- **Requirement**
Begin with the first line of the material and copy each line word for word through the line that contains "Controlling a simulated"; the pictures are left out.

- **Source excerpt**
-.-.-

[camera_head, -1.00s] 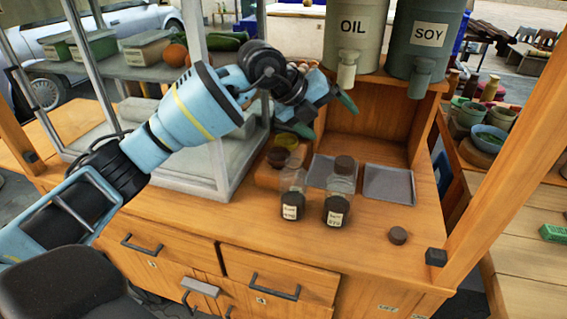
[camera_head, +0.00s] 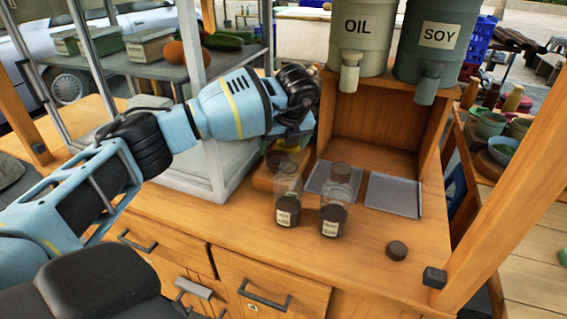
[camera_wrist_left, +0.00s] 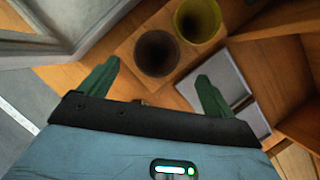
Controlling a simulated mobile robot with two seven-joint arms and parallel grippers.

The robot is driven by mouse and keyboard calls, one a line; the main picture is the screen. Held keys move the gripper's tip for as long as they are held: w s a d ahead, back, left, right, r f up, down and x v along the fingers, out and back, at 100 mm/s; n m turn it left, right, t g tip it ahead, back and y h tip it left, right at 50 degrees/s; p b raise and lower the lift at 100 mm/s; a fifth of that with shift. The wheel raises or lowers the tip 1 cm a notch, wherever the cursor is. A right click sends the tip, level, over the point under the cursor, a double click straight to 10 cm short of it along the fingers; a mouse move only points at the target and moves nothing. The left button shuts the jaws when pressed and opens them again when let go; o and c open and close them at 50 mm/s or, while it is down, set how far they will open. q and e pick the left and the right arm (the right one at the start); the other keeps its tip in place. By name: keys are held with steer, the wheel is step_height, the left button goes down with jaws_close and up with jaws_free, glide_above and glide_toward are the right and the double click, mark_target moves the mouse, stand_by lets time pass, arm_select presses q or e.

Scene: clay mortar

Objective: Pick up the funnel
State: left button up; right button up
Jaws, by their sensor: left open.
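Two round, funnel-like cups sit in a wooden block (camera_wrist_left: 120,46): a dark brown one (camera_wrist_left: 157,53) and a yellow translucent one (camera_wrist_left: 197,20). I cannot tell for sure which is the task's funnel. In the head view the brown one (camera_head: 274,160) is partly in shadow below my wrist, and the yellow one is mostly hidden. My left gripper (camera_wrist_left: 157,86) is open and empty, its green fingers apart on either side of the brown cup's near side, seemingly above the block. It also shows in the head view (camera_head: 292,132). My right gripper is not in view.
Two labelled jars (camera_head: 287,198) (camera_head: 335,203) stand just in front of the block. Grey trays (camera_head: 393,196) lie under the OIL (camera_head: 358,30) and SOY (camera_head: 438,38) dispensers. A metal-framed shelf (camera_head: 215,160) stands close on the left. A dark lid (camera_head: 396,250) lies on open counter.

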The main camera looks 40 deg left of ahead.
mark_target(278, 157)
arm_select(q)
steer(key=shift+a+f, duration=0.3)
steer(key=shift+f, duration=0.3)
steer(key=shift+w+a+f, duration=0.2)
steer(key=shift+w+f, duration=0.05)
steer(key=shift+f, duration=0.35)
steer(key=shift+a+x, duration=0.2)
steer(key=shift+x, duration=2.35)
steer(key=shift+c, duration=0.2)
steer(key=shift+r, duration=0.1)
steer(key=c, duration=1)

-.-.-

- **Final result**
[camera_head, -1.00s] 
[camera_head, +0.00s] 
[camera_wrist_left, +0.00s] 
Controlling a simulated mobile robot with two seven-joint arms and parallel grippers.

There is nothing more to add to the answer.